Degradation in interfacial shear strength of carbon fiber/ vinyl ester composites due to long-term exposure to seawater using push-out tests

Abstract

In this study, single fiber (∼7-μm diameter) push-out tests are conducted to evaluate hygrothermal effects on the interfacial shear strength (IFSS) of carbon fiber/vinyl ester (CF/VE) composites. Hygrothermal conditioning is achieved by saturating samples in simulated seawater at 40 °C for two years. An investigation has been conducted on the preparation, validity, and interpretation of the push-out test results. First, the authors present a polishing methodology that results in thin films of CF/VE composites in the thickness range of 15–120 μm and produces an average 41.2% drop in IFSS due to long-term hygrothermal exposure. Using scanning electron microscopy (SEM), we show that during the push-out tests, the failure initiates locally at the zone of minimum bond strength at the bottom (away from the indenter), then propagates along the length of the interface. The influence of radial tensile stresses originating due to bending is found to be negligible. Using the SEM imaging of the pushed-out fibers, we validate the failure of the interface to be the primary source of failure. The associated results are found to depend on the thickness of the interface.
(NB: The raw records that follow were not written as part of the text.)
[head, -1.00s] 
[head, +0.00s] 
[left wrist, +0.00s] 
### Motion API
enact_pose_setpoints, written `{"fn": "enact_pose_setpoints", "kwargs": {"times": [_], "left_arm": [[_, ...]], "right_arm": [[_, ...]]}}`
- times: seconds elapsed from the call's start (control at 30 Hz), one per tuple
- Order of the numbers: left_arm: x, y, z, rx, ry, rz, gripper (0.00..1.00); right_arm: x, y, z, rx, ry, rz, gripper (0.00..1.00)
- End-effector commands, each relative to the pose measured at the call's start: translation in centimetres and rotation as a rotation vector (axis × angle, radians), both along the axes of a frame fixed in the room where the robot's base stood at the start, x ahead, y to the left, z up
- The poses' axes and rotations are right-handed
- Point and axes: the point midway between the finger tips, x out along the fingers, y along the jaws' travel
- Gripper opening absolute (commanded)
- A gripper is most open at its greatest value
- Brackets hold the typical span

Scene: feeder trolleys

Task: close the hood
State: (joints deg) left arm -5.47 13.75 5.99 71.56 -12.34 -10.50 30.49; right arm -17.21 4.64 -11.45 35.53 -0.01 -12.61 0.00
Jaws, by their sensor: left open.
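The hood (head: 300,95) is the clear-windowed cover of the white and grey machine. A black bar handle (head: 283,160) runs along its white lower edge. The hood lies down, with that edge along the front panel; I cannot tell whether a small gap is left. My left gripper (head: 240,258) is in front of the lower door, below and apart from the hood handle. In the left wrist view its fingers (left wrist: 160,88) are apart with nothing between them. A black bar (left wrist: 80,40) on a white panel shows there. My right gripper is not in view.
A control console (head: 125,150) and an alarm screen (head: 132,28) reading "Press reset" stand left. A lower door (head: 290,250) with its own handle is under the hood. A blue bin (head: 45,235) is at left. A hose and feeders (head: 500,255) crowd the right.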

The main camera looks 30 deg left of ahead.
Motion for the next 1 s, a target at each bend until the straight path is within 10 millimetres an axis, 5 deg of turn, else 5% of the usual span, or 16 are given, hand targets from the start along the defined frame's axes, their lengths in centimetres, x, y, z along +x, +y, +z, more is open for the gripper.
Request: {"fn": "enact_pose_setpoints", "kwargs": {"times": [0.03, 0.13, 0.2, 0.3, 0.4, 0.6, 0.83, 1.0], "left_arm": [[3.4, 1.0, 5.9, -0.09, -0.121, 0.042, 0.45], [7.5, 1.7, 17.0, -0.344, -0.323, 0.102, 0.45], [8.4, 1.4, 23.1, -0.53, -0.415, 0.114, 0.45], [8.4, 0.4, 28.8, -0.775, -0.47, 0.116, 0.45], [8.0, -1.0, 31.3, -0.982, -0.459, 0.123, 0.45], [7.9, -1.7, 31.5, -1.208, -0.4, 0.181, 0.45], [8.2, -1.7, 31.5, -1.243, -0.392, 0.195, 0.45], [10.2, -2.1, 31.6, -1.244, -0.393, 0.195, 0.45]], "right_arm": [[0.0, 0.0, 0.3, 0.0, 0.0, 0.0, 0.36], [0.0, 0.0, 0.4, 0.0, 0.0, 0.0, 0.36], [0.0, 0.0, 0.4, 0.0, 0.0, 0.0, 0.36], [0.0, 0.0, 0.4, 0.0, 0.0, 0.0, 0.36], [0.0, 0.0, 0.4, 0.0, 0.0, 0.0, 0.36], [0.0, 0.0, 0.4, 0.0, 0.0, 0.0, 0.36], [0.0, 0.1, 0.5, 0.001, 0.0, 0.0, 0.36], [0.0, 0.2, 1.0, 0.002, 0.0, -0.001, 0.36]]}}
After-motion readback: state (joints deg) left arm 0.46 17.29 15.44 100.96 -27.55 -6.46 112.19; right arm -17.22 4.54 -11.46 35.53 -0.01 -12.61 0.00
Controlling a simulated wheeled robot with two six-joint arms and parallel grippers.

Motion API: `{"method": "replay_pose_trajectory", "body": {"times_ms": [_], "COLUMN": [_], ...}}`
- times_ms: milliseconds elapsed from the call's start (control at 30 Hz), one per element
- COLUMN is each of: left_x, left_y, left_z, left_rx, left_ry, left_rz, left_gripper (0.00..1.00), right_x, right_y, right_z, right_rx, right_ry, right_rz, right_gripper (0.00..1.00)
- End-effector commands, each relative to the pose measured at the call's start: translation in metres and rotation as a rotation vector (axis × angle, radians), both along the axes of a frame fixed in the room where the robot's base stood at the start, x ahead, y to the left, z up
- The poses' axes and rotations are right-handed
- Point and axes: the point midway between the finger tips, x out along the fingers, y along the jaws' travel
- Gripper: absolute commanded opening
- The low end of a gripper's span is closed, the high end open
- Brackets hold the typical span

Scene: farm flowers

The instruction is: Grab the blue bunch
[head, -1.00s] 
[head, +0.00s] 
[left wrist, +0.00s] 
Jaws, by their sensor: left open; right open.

We then reevaluate the results using the Weibull distribution, knowing that the failure mechanism is analogous to the weakest link theory. The results show a 25.5% drop in the IFSS of the CFVE composite, measured at an infinitesimal scale due to long-term to hygrothermal conditioning at 40 °C. A significant drop in IFSS was observed after reheating above glass transition temperature (Tg) and cooling.